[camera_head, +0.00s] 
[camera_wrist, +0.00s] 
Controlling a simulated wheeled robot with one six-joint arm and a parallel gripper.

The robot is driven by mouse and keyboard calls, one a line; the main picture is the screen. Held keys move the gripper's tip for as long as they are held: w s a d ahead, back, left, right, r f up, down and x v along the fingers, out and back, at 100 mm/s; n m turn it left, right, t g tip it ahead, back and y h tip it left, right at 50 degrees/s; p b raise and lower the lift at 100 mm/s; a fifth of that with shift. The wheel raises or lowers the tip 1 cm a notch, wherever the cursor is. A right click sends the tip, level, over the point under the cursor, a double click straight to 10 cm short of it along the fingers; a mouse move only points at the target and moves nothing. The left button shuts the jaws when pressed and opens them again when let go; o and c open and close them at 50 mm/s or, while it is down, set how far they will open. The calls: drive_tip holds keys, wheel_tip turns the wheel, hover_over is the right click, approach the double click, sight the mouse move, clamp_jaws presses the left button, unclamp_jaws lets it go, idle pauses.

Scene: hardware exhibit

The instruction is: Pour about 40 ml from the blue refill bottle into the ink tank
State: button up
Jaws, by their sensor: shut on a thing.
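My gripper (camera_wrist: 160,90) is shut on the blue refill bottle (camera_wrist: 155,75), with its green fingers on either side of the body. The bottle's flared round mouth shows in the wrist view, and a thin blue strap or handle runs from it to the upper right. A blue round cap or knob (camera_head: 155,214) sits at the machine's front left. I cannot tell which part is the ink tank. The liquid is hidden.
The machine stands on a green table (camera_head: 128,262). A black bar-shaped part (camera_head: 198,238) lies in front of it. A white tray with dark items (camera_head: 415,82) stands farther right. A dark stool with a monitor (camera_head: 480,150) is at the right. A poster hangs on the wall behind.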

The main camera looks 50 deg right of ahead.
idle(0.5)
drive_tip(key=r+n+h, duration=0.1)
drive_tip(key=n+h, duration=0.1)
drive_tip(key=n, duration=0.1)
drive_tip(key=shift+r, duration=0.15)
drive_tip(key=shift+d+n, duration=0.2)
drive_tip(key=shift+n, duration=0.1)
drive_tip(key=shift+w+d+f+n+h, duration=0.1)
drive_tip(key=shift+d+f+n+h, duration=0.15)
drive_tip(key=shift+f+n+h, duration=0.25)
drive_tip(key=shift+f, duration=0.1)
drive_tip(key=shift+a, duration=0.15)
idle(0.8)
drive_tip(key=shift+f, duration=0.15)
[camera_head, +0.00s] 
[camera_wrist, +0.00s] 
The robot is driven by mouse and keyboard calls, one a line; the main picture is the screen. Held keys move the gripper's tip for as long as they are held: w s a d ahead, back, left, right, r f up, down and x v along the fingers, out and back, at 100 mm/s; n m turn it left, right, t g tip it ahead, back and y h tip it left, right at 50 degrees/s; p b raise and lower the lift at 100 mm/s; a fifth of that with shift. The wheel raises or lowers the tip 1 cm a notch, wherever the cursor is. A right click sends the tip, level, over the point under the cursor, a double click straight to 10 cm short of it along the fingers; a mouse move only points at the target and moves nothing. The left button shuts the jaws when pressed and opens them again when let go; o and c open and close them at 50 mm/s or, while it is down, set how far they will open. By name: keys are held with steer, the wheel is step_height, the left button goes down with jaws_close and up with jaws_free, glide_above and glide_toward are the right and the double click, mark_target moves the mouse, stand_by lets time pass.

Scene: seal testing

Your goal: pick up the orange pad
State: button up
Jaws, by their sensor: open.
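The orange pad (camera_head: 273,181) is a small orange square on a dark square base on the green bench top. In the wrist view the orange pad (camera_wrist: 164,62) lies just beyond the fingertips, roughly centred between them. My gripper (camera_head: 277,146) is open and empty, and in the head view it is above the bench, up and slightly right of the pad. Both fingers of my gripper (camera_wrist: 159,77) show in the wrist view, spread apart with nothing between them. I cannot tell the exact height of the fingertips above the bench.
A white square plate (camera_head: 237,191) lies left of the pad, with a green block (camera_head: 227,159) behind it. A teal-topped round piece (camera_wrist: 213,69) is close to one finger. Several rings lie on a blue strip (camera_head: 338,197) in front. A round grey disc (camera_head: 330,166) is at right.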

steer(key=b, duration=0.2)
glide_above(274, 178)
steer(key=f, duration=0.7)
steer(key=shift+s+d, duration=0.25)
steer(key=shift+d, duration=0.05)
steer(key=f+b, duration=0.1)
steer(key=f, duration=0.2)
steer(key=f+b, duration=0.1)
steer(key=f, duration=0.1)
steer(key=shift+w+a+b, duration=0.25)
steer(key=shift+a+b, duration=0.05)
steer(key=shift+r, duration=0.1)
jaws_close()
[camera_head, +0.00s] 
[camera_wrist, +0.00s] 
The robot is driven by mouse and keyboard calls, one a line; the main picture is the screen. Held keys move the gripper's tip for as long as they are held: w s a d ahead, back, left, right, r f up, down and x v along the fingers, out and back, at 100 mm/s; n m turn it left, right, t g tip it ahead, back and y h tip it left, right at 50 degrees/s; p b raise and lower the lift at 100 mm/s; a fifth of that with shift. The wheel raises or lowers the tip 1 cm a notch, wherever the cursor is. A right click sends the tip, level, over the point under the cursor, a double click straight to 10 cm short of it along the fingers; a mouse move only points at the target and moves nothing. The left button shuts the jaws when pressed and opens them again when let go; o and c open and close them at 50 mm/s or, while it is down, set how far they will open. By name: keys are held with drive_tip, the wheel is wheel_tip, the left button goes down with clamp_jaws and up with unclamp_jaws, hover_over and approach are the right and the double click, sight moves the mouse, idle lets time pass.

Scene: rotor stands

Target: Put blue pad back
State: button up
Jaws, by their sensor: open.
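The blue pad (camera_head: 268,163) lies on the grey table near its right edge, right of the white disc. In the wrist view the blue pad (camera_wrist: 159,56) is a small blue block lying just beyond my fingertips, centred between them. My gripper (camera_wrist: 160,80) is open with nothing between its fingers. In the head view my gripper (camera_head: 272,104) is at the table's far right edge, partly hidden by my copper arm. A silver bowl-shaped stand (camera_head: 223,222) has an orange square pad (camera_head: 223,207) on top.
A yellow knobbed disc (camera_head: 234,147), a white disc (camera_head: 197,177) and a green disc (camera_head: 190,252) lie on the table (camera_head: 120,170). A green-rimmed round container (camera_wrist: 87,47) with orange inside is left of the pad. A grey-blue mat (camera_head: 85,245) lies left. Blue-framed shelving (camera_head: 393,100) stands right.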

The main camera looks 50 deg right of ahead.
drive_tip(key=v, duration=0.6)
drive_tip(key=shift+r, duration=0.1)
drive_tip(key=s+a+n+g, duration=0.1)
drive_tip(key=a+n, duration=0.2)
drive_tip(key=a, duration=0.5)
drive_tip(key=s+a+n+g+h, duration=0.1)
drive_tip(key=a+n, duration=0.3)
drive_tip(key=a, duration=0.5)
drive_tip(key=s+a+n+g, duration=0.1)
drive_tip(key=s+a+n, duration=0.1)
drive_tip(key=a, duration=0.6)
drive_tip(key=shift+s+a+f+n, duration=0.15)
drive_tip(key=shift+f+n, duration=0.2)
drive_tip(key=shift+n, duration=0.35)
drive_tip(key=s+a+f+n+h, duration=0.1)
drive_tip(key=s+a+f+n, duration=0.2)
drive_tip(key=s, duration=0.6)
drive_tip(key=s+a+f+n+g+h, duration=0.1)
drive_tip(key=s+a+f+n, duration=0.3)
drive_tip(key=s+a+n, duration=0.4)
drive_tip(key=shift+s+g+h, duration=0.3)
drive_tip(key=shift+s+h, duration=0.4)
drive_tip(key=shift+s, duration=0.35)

AIM:
Retype the listing exactly, in full.

SOLUTION TO THIS TASK:
[camera_head, +0.00s] 
[camera_wrist, +0.00s] 
Controlling a simulated wheeled robot with one six-joint arm and a parallel gripper.

The robot is driven by mouse and keyboard calls, one a line; the main picture is the screen. Held keys move the gripper's tip for as long as they are held: w s a d ahead, back, left, right, r f up, down and x v along the fingers, out and back, at 100 mm/s; n m turn it left, right, t g tip it ahead, back and y h tip it left, right at 50 degrees/s; p b raise and lower the lift at 100 mm/s; a fifth of that with shift. The wheel raises or lowers the tip 1 cm a notch, wherever the cursor is. A right click sends the tip, level, over the point under the cursor, a double click straight to 10 cm short of it along the fingers; a mouse move only points at the target and moves nothing. The left button shuts the jaws when pressed and opens them again when let go; o and c open and close them at 50 mm/s or, while it is down, set how far they will open. The calls: drive_tip holds keys, wheel_tip turns the wheel, hover_over is the right click, approach the double click, sight the mouse move, clamp_jaws presses the left button, unclamp_jaws lets it go, idle pauses.

Scene: hardware exhibit

The instruction is: Pour about 40 ml from the blue refill bottle into the ink tank
State: button up
Jaws, by their sensor: shut on a thing.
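My gripper (camera_wrist: 160,90) is shut on the blue refill bottle (camera_wrist: 155,75), with its green fingers on either side of the body. The bottle's flared round mouth shows in the wrist view, and a thin blue strap or handle runs from it to the upper right. A blue round cap or knob (camera_head: 155,214) sits at the machine's front left. I cannot tell which part is the ink tank. The liquid is hidden.
The machine stands on a green table (camera_head: 128,262). A black bar-shaped part (camera_head: 198,238) lies in front of it. A white tray with dark items (camera_head: 415,82) stands farther right. A dark stool with a monitor (camera_head: 480,150) is at the right. A poster hangs on the wall behind.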

The main camera looks 50 deg right of ahead.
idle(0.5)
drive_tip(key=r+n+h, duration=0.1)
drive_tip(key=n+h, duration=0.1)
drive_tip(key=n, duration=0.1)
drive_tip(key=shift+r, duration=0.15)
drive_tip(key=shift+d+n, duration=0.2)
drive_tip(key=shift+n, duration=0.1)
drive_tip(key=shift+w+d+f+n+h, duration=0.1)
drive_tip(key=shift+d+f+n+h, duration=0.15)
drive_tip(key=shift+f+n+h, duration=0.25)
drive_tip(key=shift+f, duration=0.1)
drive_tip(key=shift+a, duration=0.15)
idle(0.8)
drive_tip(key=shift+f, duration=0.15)
[camera_head, +0.00s] 
[camera_wrist, +0.00s] 
The robot is driven by mouse and keyboard calls, one a line; the main picture is the screen. Held keys move the gripper's tip for as long as they are held: w s a d ahead, back, left, right, r f up, down and x v along the fingers, out and back, at 100 mm/s; n m turn it left, right, t g tip it ahead, back and y h tip it left, right at 50 degrees/s; p b raise and lower the lift at 100 mm/s; a fifth of that with shift. The wheel raises or lowers the tip 1 cm a notch, wherever the cursor is. A right click sends the tip, level, over the point under the cursor, a double click straight to 10 cm short of it along the fingers; a mouse move only points at the target and moves nothing. The left button shuts the jaws when pressed and opens them again when let go; o and c open and close them at 50 mm/s or, while it is down, set how far they will open. By name: keys are held with steer, the wheel is step_height, the left button goes down with jaws_close and up with jaws_free, glide_above and glide_toward are the right and the double click, mark_target moves the mouse, stand_by lets time pass.

Scene: seal testing

Your goal: pick up the orange pad
State: button up
Jaws, by their sensor: open.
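The orange pad (camera_head: 273,181) is a small orange square on a dark square base on the green bench top. In the wrist view the orange pad (camera_wrist: 164,62) lies just beyond the fingertips, roughly centred between them. My gripper (camera_head: 277,146) is open and empty, and in the head view it is above the bench, up and slightly right of the pad. Both fingers of my gripper (camera_wrist: 159,77) show in the wrist view, spread apart with nothing between them. I cannot tell the exact height of the fingertips above the bench.
A white square plate (camera_head: 237,191) lies left of the pad, with a green block (camera_head: 227,159) behind it. A teal-topped round piece (camera_wrist: 213,69) is close to one finger. Several rings lie on a blue strip (camera_head: 338,197) in front. A round grey disc (camera_head: 330,166) is at right.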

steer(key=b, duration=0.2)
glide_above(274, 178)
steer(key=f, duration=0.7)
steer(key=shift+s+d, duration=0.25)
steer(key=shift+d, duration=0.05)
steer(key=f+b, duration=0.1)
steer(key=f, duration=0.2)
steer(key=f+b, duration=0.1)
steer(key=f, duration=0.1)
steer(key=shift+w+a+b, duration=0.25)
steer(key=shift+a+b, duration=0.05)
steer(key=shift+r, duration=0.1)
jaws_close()
[camera_head, +0.00s] 
[camera_wrist, +0.00s] 
The robot is driven by mouse and keyboard calls, one a line; the main picture is the screen. Held keys move the gripper's tip for as long as they are held: w s a d ahead, back, left, right, r f up, down and x v along the fingers, out and back, at 100 mm/s; n m turn it left, right, t g tip it ahead, back and y h tip it left, right at 50 degrees/s; p b raise and lower the lift at 100 mm/s; a fifth of that with shift. The wheel raises or lowers the tip 1 cm a notch, wherever the cursor is. A right click sends the tip, level, over the point under the cursor, a double click straight to 10 cm short of it along the fingers; a mouse move only points at the target and moves nothing. The left button shuts the jaws when pressed and opens them again when let go; o and c open and close them at 50 mm/s or, while it is down, set how far they will open. By name: keys are held with drive_tip, the wheel is wheel_tip, the left button goes down with clamp_jaws and up with unclamp_jaws, hover_over and approach are the right and the double click, sight moves the mouse, idle lets time pass.

Scene: rotor stands

Target: Put blue pad back
State: button up
Jaws, by their sensor: open.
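The blue pad (camera_head: 268,163) lies on the grey table near its right edge, right of the white disc. In the wrist view the blue pad (camera_wrist: 159,56) is a small blue block lying just beyond my fingertips, centred between them. My gripper (camera_wrist: 160,80) is open with nothing between its fingers. In the head view my gripper (camera_head: 272,104) is at the table's far right edge, partly hidden by my copper arm. A silver bowl-shaped stand (camera_head: 223,222) has an orange square pad (camera_head: 223,207) on top.
A yellow knobbed disc (camera_head: 234,147), a white disc (camera_head: 197,177) and a green disc (camera_head: 190,252) lie on the table (camera_head: 120,170). A green-rimmed round container (camera_wrist: 87,47) with orange inside is left of the pad. A grey-blue mat (camera_head: 85,245) lies left. Blue-framed shelving (camera_head: 393,100) stands right.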

The main camera looks 50 deg right of ahead.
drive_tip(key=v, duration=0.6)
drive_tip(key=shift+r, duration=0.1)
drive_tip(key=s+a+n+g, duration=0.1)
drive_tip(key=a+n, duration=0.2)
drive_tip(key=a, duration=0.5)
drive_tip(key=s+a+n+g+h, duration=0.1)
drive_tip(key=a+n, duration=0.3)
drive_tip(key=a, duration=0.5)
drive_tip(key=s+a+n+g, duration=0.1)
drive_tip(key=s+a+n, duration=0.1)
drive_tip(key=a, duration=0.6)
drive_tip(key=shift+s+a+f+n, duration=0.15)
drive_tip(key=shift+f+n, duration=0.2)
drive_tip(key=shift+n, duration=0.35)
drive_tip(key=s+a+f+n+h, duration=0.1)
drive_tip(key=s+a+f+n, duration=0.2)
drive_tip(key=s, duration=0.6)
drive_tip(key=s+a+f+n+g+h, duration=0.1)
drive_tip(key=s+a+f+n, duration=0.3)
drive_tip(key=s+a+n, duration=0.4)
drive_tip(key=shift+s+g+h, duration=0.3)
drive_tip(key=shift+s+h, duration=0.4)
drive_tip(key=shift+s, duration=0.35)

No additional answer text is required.